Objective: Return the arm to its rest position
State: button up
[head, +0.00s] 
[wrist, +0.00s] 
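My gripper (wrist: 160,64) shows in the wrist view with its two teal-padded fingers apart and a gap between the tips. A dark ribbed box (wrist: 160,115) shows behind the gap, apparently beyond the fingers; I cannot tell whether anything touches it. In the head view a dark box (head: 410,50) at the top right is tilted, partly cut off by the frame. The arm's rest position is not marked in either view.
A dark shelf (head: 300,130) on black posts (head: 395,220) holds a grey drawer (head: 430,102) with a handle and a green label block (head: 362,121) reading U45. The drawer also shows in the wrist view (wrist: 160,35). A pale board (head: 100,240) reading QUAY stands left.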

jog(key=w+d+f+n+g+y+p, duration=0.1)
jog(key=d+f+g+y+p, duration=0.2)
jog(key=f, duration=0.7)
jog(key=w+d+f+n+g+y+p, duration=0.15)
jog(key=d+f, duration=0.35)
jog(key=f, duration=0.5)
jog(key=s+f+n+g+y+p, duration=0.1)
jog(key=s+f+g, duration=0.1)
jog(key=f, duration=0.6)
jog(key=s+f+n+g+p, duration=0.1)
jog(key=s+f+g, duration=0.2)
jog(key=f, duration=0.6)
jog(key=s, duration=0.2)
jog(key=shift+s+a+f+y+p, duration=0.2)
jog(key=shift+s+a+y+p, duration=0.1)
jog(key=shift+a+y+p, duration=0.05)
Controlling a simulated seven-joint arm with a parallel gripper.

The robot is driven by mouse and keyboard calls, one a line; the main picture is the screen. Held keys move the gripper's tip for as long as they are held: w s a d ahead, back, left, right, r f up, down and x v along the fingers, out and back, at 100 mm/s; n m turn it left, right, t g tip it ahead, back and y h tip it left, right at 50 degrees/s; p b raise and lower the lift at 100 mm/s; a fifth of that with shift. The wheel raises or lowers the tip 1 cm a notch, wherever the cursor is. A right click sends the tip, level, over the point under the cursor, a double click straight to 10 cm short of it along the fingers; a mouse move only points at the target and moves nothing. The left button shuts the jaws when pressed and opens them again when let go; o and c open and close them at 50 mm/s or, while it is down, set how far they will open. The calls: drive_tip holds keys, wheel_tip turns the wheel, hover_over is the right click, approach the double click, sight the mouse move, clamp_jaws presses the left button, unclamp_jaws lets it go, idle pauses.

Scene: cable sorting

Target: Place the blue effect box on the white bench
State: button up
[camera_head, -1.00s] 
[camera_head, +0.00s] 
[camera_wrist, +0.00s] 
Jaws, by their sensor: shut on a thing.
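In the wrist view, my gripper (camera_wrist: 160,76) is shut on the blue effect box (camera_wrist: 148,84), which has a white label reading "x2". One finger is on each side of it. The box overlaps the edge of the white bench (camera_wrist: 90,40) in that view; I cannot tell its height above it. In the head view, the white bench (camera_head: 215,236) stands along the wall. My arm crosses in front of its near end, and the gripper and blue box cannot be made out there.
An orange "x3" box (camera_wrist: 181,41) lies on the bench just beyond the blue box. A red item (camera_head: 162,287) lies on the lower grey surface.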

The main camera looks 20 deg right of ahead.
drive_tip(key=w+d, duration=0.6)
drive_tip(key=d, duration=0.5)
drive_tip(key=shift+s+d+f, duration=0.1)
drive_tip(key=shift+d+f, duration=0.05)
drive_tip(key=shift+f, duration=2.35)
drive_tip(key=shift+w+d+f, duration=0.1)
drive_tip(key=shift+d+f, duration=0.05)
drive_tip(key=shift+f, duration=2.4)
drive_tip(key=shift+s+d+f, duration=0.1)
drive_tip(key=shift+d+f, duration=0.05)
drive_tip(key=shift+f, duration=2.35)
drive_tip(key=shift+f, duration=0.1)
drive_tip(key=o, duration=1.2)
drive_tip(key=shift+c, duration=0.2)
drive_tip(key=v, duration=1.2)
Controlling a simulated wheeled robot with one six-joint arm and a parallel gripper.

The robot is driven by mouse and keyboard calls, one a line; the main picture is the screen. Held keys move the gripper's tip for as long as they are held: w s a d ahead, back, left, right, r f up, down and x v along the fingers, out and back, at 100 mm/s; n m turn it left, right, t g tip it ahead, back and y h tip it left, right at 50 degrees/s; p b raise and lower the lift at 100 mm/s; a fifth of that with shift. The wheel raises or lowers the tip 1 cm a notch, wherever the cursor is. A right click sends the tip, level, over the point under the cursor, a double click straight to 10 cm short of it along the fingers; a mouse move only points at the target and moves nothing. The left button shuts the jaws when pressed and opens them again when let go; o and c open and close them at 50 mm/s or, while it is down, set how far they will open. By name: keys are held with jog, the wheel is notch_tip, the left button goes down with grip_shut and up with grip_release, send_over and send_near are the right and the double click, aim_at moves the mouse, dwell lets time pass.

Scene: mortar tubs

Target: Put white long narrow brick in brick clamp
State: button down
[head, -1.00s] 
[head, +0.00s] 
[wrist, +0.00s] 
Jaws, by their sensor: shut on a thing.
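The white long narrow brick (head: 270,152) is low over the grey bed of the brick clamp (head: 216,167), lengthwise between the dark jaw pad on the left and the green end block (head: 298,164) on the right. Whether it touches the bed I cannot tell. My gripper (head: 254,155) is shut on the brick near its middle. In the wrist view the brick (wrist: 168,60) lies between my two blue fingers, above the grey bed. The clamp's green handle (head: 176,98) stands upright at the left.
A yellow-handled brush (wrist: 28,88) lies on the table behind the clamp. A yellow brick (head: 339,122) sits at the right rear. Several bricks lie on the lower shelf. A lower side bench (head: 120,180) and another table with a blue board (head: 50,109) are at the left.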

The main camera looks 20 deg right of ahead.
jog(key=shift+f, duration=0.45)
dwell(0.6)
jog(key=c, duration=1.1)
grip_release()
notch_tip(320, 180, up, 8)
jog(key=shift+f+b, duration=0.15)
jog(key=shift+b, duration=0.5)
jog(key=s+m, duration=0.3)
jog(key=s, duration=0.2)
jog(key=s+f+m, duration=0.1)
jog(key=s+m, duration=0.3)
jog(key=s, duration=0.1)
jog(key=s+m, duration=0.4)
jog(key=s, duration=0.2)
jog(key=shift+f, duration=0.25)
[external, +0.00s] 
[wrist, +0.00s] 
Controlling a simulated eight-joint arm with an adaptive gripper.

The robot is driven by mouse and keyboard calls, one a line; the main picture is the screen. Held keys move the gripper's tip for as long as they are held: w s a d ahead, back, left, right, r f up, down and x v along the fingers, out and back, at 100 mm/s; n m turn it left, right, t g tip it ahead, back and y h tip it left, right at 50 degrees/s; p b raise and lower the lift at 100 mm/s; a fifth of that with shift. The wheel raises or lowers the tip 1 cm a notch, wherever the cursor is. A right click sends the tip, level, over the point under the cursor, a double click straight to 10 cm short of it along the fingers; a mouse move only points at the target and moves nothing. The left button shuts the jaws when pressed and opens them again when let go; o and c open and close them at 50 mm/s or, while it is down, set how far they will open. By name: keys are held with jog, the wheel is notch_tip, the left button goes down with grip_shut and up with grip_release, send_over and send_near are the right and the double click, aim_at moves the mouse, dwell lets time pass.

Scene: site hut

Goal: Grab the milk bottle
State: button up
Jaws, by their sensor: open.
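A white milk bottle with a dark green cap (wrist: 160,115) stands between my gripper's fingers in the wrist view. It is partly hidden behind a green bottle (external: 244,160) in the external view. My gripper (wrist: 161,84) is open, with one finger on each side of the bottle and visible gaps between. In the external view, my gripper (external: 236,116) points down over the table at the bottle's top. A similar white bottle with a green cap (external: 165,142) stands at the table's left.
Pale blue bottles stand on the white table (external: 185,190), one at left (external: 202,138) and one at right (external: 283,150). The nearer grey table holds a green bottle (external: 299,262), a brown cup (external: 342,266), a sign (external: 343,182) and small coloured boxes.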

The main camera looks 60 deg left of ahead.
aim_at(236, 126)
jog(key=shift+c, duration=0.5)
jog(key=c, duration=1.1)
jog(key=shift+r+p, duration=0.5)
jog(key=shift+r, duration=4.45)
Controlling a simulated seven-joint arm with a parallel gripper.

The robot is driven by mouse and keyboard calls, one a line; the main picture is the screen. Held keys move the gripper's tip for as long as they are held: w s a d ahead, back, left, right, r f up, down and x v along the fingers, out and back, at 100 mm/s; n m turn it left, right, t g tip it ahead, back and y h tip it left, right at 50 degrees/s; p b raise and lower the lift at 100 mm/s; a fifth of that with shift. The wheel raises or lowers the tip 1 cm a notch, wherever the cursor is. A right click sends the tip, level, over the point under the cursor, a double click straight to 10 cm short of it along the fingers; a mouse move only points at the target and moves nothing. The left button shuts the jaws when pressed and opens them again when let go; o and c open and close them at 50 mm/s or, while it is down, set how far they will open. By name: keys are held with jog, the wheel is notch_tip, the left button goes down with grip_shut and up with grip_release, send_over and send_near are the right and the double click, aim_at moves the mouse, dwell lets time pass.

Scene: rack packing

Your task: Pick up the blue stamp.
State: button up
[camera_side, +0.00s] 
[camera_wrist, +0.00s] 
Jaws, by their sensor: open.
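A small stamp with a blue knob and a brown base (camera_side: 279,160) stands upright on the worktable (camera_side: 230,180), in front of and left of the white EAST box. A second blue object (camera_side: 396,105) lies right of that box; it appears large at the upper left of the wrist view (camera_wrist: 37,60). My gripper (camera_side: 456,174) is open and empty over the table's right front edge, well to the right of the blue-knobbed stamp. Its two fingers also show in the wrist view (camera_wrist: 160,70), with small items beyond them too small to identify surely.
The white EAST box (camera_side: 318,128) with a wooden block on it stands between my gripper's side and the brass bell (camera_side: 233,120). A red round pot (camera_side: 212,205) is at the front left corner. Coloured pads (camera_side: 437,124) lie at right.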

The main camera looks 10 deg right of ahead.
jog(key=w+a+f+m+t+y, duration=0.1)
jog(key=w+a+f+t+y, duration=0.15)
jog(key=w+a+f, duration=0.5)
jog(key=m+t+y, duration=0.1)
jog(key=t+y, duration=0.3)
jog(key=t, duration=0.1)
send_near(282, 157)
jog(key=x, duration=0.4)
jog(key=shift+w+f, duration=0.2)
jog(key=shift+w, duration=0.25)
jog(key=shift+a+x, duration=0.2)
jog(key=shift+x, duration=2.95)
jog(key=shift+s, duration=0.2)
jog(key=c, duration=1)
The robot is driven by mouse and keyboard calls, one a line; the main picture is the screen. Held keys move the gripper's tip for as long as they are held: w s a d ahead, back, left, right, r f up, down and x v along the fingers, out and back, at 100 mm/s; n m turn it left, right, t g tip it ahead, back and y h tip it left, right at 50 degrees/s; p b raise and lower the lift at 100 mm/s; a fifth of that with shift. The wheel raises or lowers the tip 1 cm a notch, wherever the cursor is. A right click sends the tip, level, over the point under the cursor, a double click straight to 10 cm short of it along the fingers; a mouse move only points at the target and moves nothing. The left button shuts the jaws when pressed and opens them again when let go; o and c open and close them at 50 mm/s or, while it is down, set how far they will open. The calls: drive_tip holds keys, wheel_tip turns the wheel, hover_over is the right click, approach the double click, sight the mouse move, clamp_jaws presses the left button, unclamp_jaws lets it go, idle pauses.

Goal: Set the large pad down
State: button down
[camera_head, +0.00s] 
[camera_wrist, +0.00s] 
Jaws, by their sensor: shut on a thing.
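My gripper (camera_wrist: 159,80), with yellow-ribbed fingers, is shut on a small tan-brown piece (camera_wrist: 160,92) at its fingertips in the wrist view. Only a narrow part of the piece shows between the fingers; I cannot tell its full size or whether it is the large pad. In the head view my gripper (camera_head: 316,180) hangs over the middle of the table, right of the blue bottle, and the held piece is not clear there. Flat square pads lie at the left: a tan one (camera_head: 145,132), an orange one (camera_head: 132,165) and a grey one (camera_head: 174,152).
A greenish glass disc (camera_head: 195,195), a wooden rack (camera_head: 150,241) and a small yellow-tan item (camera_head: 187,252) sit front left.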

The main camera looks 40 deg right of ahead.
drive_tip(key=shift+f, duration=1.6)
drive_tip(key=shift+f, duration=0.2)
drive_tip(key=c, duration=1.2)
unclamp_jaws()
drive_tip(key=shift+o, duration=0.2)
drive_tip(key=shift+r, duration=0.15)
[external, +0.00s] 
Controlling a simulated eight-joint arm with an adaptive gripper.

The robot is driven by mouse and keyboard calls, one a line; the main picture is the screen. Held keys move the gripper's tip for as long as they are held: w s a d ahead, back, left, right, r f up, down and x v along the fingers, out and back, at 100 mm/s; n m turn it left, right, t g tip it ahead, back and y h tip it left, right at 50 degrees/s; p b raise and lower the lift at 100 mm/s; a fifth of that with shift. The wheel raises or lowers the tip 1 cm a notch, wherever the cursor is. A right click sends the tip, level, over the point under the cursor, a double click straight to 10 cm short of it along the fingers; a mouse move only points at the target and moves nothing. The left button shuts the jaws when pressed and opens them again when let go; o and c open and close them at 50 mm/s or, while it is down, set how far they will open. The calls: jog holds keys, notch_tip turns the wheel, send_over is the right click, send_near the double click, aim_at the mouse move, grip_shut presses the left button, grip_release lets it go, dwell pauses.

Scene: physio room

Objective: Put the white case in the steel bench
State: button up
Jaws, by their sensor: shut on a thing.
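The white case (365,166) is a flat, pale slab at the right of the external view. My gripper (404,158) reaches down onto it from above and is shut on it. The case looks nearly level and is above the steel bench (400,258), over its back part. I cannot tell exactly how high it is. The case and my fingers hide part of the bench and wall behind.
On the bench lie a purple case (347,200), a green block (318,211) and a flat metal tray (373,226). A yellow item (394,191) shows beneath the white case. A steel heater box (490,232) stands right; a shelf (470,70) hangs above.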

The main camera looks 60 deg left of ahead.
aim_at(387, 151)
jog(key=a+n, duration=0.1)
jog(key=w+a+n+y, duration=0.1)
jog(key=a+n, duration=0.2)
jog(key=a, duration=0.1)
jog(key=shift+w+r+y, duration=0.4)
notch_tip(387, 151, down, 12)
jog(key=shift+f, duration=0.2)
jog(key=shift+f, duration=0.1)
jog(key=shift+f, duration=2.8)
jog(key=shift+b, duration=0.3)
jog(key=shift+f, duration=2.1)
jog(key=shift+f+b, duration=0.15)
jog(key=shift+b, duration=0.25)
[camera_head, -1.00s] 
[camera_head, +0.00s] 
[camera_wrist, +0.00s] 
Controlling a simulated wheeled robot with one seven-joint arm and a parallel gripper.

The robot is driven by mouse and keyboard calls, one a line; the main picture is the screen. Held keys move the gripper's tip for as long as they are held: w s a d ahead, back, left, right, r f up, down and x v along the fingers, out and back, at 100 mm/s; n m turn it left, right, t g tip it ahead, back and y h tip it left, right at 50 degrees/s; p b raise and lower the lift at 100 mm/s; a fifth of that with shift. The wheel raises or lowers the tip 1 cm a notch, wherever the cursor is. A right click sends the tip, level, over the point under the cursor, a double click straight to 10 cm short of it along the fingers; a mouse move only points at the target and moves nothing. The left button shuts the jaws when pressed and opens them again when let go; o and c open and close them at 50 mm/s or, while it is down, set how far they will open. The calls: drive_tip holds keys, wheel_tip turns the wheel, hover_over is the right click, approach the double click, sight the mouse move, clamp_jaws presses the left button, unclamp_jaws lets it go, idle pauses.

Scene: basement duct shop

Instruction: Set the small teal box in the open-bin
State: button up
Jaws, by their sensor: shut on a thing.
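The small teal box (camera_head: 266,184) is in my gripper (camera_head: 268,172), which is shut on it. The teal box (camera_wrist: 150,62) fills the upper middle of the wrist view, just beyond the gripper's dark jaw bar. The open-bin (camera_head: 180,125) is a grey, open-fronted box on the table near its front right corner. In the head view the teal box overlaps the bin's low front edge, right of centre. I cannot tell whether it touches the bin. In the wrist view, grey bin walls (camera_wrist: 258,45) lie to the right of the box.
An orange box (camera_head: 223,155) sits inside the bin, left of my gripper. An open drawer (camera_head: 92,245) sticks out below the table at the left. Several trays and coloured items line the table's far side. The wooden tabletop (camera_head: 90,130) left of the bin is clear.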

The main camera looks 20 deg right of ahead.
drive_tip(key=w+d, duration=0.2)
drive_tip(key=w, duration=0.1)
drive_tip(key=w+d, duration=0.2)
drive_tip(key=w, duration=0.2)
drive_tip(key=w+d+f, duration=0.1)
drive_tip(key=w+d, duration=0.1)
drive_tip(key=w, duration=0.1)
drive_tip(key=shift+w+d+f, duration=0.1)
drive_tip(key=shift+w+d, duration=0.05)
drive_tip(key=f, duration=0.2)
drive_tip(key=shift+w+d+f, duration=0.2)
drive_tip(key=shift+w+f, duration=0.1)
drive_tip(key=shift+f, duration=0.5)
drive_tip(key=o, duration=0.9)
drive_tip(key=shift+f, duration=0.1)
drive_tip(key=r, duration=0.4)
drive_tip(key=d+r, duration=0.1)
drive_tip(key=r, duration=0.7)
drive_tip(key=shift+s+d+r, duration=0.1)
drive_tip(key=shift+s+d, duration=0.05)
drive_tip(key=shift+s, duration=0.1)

# [EXERCISE OBJECTIVE]
Your task is to pick out every line with the string "wheeled" and copy it.

# [FINISHED EXERCISE]
Controlling a simulated wheeled robot with one six-joint arm and a parallel gripper.
Controlling a simulated wheeled robot with one seven-joint arm and a parallel gripper.

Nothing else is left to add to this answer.